[Rows from a robot dataset]
•••••
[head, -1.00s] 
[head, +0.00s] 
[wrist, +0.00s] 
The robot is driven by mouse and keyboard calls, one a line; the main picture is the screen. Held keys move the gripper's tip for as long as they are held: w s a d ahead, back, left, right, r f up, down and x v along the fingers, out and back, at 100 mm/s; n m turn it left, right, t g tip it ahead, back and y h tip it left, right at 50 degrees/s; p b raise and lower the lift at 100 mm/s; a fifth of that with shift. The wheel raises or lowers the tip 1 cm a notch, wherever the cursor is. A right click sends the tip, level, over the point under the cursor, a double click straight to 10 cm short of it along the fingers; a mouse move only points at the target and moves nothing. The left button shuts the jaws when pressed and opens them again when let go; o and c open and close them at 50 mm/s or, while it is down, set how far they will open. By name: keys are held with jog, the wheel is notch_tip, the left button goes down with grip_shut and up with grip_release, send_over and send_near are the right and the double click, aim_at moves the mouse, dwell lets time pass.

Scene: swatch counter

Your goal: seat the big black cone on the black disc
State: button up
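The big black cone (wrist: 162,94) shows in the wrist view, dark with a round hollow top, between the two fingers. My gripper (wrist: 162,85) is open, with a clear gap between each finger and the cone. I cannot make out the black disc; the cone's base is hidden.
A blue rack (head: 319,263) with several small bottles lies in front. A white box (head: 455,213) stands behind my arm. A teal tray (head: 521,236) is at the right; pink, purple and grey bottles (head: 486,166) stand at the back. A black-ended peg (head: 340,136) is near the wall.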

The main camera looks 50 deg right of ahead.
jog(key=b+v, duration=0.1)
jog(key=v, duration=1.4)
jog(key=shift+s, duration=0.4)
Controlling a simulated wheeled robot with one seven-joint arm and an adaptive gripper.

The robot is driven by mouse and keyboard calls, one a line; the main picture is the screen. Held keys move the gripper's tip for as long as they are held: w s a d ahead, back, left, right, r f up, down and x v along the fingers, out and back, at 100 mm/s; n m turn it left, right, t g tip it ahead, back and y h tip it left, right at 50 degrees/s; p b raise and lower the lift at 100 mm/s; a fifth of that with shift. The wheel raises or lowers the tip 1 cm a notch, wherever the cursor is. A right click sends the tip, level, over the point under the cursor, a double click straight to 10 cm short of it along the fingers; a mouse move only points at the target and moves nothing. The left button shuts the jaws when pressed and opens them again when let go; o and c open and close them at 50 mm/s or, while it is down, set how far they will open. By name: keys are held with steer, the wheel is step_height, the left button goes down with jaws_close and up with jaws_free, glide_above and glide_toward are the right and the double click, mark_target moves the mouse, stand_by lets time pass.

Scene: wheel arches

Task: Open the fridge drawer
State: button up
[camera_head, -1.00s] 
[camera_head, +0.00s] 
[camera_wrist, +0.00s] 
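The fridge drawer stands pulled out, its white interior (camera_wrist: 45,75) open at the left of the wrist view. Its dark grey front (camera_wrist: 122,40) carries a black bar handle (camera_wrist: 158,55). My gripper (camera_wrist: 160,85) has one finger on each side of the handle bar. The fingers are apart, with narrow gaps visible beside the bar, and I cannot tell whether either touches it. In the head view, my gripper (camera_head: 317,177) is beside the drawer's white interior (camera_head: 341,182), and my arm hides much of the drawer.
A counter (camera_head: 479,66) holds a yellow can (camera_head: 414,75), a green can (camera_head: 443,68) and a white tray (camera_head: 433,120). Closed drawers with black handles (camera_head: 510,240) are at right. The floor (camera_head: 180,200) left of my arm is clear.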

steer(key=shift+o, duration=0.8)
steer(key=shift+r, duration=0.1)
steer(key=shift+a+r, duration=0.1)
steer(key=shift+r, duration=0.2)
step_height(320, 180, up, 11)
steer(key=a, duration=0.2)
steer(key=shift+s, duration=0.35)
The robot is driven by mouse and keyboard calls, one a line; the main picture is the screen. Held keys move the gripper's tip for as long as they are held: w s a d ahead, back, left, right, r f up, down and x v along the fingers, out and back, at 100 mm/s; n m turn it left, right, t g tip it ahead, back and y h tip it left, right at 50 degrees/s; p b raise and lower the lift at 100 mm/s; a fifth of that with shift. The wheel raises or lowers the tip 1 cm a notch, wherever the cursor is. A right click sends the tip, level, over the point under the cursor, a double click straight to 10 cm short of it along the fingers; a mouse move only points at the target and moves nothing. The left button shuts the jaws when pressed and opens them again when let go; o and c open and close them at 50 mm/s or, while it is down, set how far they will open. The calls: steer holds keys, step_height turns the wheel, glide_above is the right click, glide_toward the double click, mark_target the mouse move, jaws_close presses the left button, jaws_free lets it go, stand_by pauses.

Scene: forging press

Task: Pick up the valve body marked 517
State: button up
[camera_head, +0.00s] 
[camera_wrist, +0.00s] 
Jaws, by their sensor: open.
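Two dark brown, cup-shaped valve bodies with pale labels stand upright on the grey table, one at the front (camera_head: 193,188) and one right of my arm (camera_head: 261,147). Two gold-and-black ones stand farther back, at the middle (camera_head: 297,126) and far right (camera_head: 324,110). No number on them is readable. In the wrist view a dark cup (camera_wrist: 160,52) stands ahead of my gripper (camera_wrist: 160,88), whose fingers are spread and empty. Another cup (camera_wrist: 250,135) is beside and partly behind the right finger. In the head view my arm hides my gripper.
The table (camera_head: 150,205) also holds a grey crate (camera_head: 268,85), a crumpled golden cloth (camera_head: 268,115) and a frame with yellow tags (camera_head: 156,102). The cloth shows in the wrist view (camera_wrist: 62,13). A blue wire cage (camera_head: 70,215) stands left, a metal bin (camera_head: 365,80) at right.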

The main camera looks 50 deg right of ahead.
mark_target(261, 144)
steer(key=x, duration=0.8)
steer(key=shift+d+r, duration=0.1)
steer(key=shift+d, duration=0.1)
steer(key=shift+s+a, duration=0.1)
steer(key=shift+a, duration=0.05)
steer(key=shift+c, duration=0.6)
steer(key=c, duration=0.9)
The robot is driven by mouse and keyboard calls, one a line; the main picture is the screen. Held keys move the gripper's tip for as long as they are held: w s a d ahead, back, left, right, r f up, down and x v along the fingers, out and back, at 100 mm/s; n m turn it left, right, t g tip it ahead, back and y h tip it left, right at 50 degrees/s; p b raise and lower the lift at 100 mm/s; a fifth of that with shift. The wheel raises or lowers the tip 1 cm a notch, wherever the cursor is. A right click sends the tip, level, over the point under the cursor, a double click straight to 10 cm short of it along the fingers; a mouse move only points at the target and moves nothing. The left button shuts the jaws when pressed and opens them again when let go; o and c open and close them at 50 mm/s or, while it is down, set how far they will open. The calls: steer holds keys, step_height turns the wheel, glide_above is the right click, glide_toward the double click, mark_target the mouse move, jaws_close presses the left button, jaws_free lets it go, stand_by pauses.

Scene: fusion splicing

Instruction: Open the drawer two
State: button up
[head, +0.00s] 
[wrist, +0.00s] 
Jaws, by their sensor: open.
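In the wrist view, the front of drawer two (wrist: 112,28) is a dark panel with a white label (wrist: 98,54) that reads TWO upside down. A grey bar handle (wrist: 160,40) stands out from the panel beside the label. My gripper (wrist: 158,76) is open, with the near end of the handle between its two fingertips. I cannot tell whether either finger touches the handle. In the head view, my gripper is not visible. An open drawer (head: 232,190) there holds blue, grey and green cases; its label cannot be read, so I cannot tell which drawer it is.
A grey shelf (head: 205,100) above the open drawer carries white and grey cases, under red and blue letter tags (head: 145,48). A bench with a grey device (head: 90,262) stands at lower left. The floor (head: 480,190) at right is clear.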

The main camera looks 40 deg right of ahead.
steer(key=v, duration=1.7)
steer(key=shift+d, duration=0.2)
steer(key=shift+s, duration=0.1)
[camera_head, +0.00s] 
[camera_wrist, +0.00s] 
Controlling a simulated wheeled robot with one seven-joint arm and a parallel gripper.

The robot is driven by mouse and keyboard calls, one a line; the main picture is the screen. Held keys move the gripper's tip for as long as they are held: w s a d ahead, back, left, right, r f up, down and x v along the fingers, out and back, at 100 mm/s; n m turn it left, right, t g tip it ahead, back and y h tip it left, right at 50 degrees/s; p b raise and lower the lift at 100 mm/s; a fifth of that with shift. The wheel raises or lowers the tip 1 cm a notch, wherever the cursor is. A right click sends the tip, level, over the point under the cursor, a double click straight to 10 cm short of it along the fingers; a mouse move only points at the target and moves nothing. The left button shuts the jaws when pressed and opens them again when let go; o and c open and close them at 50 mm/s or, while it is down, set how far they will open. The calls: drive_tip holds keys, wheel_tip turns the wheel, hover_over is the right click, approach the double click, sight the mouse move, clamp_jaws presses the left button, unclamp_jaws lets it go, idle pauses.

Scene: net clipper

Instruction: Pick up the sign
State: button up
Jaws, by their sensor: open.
•••••
Work to be completed: Using the material above, copy every line in which the string "Pick" occurs.

Response:
Task: Pick up the valve body marked 517
Instruction: Pick up the sign

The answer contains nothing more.